17. The Nazis Didn’t Invade Switzerland Not Because They Couldn’t, but Because they Didn’t Need to
A common myth about Switzerland in WWII is that the Nazis feared a massive guerrilla war up in the Alps if they invaded. However, there is little reason to assume that such a war would have been waged. Bad as Nazi rule was in Western Europe, the Germans did not treat Western European – unless they were Jews – as atrociously as they did the Eastern European Slavs. Western Europeans thus never felt that their backs were to the wall and that they had nothing to lose. Not to the same extent as did, say, the Soviets or Yugoslavs, who responded with a fierce and widespread partisan resistance that had no equivalent in Western Europe. Despite Hitler’s dislike of the Swiss, he and the Nazis nonetheless saw them as Germans, to be incorporated into the Reich as fellow citizens.

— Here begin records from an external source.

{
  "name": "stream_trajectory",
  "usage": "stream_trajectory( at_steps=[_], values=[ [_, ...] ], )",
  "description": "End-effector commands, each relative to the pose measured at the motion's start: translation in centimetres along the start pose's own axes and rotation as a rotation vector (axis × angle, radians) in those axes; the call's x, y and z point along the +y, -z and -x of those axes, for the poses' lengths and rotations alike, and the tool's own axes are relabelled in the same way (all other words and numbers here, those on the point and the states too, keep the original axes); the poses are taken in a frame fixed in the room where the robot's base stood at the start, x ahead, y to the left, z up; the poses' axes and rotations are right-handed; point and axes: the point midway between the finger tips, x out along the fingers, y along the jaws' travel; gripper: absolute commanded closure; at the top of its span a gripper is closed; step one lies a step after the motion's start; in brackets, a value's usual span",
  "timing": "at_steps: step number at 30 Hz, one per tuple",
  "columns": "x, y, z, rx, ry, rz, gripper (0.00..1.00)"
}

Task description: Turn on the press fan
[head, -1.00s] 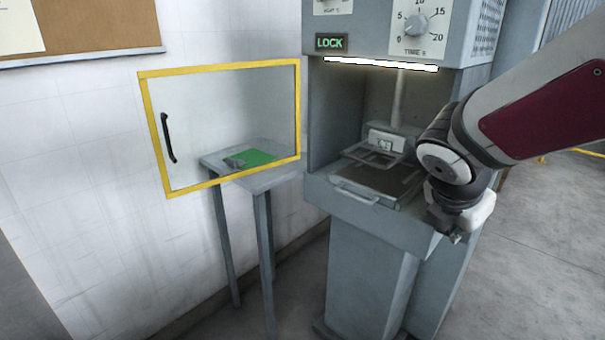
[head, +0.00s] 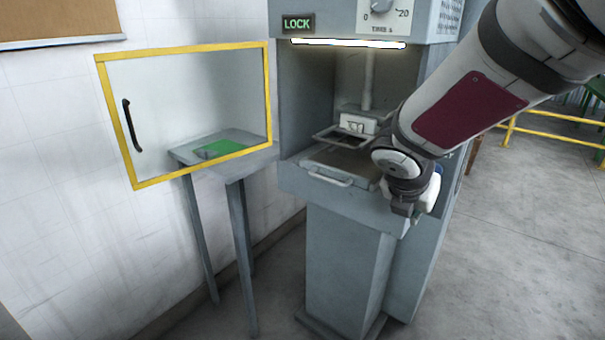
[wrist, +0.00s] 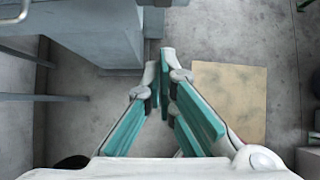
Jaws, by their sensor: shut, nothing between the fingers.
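The press (head: 345,245) is a grey cabinet with a lit work bay, a green LOCK sign (head: 298,23) and a timer dial (head: 381,6) cut off at the top of the head view. No fan or fan switch can be made out in either view. My gripper (head: 402,208) hangs at the right front corner of the press, pointing down. In the wrist view my gripper (wrist: 160,62) is shut, its teal-padded fingers meeting at the tips with nothing between them. My arm hides part of the press's right side.
A clear door with a yellow frame (head: 118,115) stands open on the left, in front of a small grey table (head: 240,168) with a green pad. A drawer handle (head: 330,181) sticks out of the bay. Open floor (head: 500,250) lies to the right, with a yellow rail (head: 560,135) beyond.

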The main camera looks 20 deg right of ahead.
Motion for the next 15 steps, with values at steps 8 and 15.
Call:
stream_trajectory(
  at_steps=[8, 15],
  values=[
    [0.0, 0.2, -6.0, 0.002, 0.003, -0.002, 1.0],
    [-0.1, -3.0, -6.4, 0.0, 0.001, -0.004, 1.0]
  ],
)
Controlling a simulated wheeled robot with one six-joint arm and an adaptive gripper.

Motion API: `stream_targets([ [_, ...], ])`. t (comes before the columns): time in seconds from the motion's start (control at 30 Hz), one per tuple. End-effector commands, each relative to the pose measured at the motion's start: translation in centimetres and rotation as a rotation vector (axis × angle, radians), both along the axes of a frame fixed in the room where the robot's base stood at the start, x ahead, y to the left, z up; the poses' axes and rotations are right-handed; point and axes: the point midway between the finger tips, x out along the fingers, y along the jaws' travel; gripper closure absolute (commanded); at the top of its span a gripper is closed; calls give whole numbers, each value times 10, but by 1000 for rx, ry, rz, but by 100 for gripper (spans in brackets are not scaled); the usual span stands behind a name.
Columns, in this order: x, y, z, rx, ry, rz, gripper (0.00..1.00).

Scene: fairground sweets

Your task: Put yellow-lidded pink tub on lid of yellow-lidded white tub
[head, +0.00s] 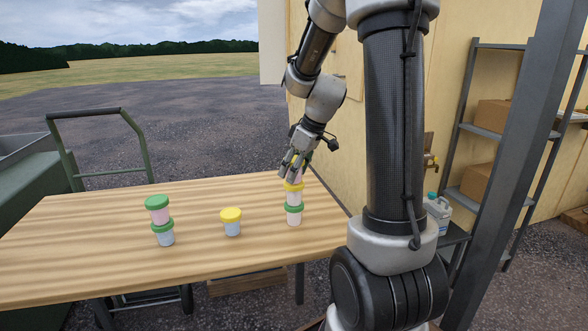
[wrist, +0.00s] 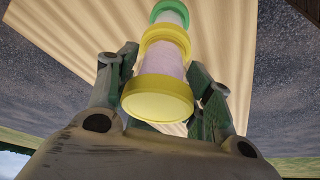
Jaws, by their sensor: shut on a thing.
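My gripper (head: 291,172) is shut on the yellow-lidded pink tub (wrist: 162,66), with a finger on either side. Its yellow lid (wrist: 158,98) faces the wrist camera; in the head view my fingers mostly hide this tub. The yellow-lidded white tub (head: 293,198) is directly beneath, its yellow lid (head: 293,187) also showing in the wrist view (wrist: 165,40). The pink tub is upright over that lid and seems to meet it; I cannot tell whether it rests there. The white tub stands on a green-lidded white tub (head: 294,217).
The wooden table (head: 110,268) also bears a yellow-lidded pale blue tub (head: 232,228) in the middle. To its left, a green-lidded pink tub (head: 159,215) stands on a green-lidded pale blue tub (head: 166,239). Bare table lies between these stacks.

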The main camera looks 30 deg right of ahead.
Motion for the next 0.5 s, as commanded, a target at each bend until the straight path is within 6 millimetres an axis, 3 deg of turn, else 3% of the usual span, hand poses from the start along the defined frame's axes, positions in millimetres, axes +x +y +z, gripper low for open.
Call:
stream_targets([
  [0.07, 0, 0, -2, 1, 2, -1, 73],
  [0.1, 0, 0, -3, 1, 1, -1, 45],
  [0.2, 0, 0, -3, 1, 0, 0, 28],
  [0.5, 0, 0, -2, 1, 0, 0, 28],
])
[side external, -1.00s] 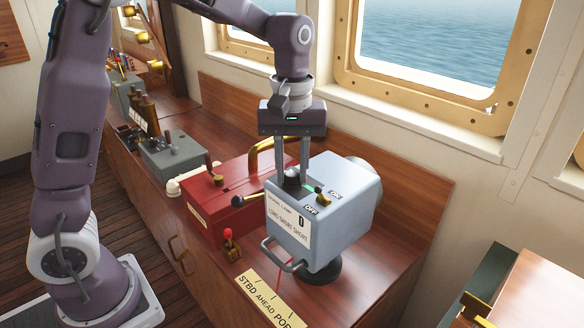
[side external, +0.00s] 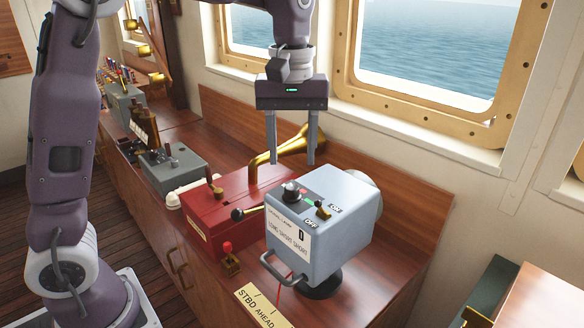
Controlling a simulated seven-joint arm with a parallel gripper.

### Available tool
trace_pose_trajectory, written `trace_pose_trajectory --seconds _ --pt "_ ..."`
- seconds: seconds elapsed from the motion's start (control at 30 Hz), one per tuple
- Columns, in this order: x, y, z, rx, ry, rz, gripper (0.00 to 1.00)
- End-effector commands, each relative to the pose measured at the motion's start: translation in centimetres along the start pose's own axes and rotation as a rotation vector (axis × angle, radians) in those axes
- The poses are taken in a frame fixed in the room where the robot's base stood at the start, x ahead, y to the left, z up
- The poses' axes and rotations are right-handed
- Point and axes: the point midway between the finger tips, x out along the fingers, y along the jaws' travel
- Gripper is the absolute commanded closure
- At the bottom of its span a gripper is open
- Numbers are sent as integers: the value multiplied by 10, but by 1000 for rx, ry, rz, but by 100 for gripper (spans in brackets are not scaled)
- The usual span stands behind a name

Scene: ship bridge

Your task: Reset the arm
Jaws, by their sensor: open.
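My gripper (side external: 291,164) hangs upright with its two fingers pointing down. It is open and empty, above and behind the light blue-grey signal box (side external: 333,218). The fingertips are apart from the box. The box has a dark round knob (side external: 292,193) and a small brass switch (side external: 323,213) beside an OFF label on its top. It stands on a dark round base on the wooden console.
A red box (side external: 218,205) with levers and a brass horn (side external: 292,147) stands left of the signal box. Grey control units (side external: 170,168) line the console farther left. A window wall is close behind. The console's right end (side external: 395,275) is clear.

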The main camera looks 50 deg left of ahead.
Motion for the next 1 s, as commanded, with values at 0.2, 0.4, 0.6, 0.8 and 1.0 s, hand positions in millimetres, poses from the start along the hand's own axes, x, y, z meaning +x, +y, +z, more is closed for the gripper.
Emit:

It is thus unlikely that the Swiss would have been treated with the wanton cruelty that triggered widespread resistance in the East. Instead, the Nazis would probably have treated them better than they did other Western Europeans. Fortunately, the order to execute Operation Tannenbaum was never given. While it would have been emotionally gratifying for Hitler to invade, there was no need to do so. The Swiss had no aggressive designs and were surrounded on all sides by Axis territory, there was no security threat of occupation by the Allies to use it as a base for attacking Germany. Switzerland had no resources that were not readily available to the Germans via trade. Also, the Swiss banking system, combined with Swiss neutrality, made the country a convenient center for currency exchange and other international financial transactions that were useful to the Germans.